On 2009-Jul-10, at 4:37 pm, Jon Lang wrote:
This is one of the distinctions between role composition and class inheritance. With class inheritance, the full tree of inherited classes is publicly accessible; with role composition, the methods of the combined role are the only ones that are made available to the class.


OK, that's actually about what I was thinking, despite the peculiar way I expressed it. I meant the full names to refer to methods directly in the composed role, not somewhere else. Of course, there's already a way to refer to methods with the same name -- using the long name that includes the signature. So my example should have used "bark(Canine: ...)" and "bark(Tree: ...)"; and whichever one actually gets called depends on whether the invocant does Canine or does Tree.

so Dogwood::bark ought to consider its context (am I being called to behave like a Canine, a Tree, or something else?) and decide what to do based on that. If Dogwood::bark isn't defined, you should get an implementation conflict error, because the class failed in its duty to provide an implementation.


Yes, and Dogwood::bark could handle it by something like: "if $self.does(Canine) {...} elsif $self.does(Tree) {...}" -- but Perl already knows how to handle multiple dispatch based on type, so I shouldn't have to write it out manually. In fact, this works with Rakudo: you can have both barks if you declare them as multis, and then it will accept them without having to declare a Dogwood::bark. (But of course if you try calling it, you get an "Ambiguous dispatch to multi 'bark'" error, because a $dogwood object equally satisfies both signatures.)

(I tried to see what would happen if you cast the $dogwood object to Canine or to Tree, but either Rakudo doesn't do it yet, or I got it wrong.)

Needing to say "multi" makes sense if you wanted multiple methods of the same name *within* a role (or class or any other namespace), but I don't think it should be necessary across different Roles. Since they already exist in different namespaces, we know they're supposed to mean different things, and it's a simple fact of life that sometimes the same term will get used in different places for completely different meanings. If you have to do the dispatching manually, I guess that's only a slight annoyance as long as it's possible. (Maybe it's better to force the programmer to do it, not because Perl couldn't, but to prevent potential surprises?
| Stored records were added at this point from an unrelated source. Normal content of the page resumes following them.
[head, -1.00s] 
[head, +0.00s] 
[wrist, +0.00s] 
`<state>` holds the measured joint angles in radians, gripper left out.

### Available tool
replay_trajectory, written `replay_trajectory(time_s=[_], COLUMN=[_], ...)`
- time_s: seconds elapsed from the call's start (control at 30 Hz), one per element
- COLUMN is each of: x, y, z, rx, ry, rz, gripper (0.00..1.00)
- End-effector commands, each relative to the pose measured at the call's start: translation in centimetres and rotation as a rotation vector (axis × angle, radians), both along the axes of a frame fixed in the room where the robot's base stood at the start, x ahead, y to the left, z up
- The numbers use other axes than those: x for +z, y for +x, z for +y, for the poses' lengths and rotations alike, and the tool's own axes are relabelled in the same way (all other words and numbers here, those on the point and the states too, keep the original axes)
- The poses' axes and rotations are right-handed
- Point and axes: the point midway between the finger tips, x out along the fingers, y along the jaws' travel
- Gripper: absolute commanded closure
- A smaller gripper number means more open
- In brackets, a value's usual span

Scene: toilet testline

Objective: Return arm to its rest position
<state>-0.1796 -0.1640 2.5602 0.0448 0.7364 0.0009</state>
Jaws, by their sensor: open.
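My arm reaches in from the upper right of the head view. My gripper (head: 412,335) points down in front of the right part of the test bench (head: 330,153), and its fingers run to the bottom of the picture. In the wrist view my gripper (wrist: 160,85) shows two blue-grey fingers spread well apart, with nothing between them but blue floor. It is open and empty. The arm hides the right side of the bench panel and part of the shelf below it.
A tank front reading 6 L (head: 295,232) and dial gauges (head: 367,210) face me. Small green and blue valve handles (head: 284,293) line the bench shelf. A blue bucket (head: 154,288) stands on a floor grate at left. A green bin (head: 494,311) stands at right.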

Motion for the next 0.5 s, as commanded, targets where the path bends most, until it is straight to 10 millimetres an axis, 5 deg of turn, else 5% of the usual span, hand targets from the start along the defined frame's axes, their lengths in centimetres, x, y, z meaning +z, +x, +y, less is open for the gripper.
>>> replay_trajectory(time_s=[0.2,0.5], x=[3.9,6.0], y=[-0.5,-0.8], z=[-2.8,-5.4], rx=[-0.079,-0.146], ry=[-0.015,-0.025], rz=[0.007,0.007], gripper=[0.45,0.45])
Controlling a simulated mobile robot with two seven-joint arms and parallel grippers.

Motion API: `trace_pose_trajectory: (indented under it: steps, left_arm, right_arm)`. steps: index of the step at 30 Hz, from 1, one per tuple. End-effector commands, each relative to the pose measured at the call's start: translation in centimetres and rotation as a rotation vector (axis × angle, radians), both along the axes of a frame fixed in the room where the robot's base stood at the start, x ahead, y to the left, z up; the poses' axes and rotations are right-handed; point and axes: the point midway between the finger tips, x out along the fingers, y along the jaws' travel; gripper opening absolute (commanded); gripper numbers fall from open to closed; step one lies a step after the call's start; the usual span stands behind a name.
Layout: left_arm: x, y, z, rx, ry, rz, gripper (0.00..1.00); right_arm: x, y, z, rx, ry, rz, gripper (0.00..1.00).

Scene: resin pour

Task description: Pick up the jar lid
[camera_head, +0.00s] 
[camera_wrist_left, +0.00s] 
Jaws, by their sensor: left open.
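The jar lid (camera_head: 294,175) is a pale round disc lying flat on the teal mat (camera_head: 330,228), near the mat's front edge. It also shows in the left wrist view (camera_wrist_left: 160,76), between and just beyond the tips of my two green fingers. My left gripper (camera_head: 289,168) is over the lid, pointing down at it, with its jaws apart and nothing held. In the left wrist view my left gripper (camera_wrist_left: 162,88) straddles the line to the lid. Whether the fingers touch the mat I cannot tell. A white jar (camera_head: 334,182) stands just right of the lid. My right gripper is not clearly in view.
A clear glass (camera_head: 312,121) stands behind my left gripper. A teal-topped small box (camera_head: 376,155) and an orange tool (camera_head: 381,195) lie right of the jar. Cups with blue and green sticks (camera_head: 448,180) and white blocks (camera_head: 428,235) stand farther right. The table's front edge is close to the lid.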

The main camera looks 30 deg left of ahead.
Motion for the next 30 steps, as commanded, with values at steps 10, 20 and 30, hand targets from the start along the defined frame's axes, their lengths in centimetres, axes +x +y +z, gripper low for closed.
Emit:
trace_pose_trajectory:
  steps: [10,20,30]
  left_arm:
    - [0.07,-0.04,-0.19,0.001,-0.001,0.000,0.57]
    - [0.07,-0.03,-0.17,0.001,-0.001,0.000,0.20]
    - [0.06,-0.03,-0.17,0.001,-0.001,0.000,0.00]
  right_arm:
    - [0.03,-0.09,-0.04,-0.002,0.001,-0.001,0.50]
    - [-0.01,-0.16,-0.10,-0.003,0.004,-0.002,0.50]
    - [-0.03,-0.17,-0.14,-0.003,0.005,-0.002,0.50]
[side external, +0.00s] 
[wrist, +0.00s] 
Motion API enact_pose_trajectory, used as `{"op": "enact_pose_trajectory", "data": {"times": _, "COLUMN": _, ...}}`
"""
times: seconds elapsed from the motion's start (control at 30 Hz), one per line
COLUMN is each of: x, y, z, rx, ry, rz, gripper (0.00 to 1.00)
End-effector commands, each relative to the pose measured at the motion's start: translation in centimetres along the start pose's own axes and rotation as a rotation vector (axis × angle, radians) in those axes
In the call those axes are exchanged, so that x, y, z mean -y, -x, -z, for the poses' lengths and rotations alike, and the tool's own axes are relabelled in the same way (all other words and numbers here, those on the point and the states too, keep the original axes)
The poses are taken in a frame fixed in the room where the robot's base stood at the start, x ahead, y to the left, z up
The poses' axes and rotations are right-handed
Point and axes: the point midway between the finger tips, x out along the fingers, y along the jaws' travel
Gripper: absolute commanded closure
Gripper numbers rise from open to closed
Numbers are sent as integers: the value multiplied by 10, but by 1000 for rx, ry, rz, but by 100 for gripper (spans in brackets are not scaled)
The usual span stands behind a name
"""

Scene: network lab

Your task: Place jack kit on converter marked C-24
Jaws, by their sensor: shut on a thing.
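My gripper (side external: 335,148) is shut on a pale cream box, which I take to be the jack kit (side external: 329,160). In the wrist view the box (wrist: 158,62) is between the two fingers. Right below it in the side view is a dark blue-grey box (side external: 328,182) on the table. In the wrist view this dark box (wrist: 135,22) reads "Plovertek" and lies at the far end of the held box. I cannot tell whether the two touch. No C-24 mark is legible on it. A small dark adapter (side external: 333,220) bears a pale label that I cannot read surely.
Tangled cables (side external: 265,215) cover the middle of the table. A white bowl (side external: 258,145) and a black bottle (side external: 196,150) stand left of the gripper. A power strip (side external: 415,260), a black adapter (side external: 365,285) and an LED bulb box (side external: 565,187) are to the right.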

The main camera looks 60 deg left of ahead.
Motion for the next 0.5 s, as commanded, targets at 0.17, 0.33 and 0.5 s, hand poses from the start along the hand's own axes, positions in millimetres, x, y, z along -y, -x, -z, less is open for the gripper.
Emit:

Hm.)


   role R { method foo() { say "foo" }
   role R1 does R { method bar() { say "bar" }
   role R2 does R { method baz() { say "baz" }
   class C does R1 does R1 { }

The question is whether or not Rakudo is smart enough to realize that R1::foo is the same as R2::foo, or if it complains that R1 and R2 are both trying to supply implementations for foo. The former is the desired behavior.

Conversely, in this case the same name means the same thing, so it does seem perl ought to be able to tell that both foo's are really a single foo() here; since they both come from the same role (R), they have to mean the same thing, and C has to know that it does R.



In any case, then the question is how to know what role something does, which is really a question about casting and passing args rather than anything to do with Roles per se. I can't tell just from "$dogwood.bark" which kind of barking is wanted; but I could have Dogwood::bark_like_a_dog() instead, perhaps.

However, in
   sub nighttime (Canine $rover) { $rover.bark if any(burglars()); }

I can only call ".bark" because all I know for sure is that I have something which does Canine; if I pass it a $dogwood object, I see three possibilities:

1) $rover in the sub is just the Dogwood object that was passed in, and calling $rover.bark cannot know what to do. I also can't call $rover.bark_like_a_dog or anything else, because that method exists only for Dogwood objects, and the sub doesn't always receive Dogwoods. So I'm stuck, and I don't see any way around that the way things are.

2) $rover does Canine and only Canine -- the Tree-half of $dogwood that was passed in is invisible inside the sub, and thus $rover.bark calls bark(Canine:) which is what we want. (Of course, it calls Dogwood's bark(Canine:) when passed a Dogwood object -- it's not magically jumping back to the original Canine role.) If nighttime() in turn calls something-else($rover), the something-else sub also gets only a Canine object.

3) $rover acts like a Canine, but the rest of the original $dogwood arg (the Tree parts) are still there; they just aren't used unless somehow explicitly brought out; for example, by casting $rover to a Tree, or by passing it to some other function that is looking for a Tree object. This is how I'd like it to work, because that's the most flexible.

Maybe there should be "hard casting" and "soft casting": by hard casting I mean stripping out everything other than the requested Role/ Class, so that it's gone for good. I think that fits the usual idea of casting or coercing an object to a different type. Soft casting would be focussing on the requested Role and ignoring anything else the object does, but still leaving the other roles available if you really want them. Foo($x) would then do a "hard" cast, while passing $x to sub(Foo) would merely soft-cast it.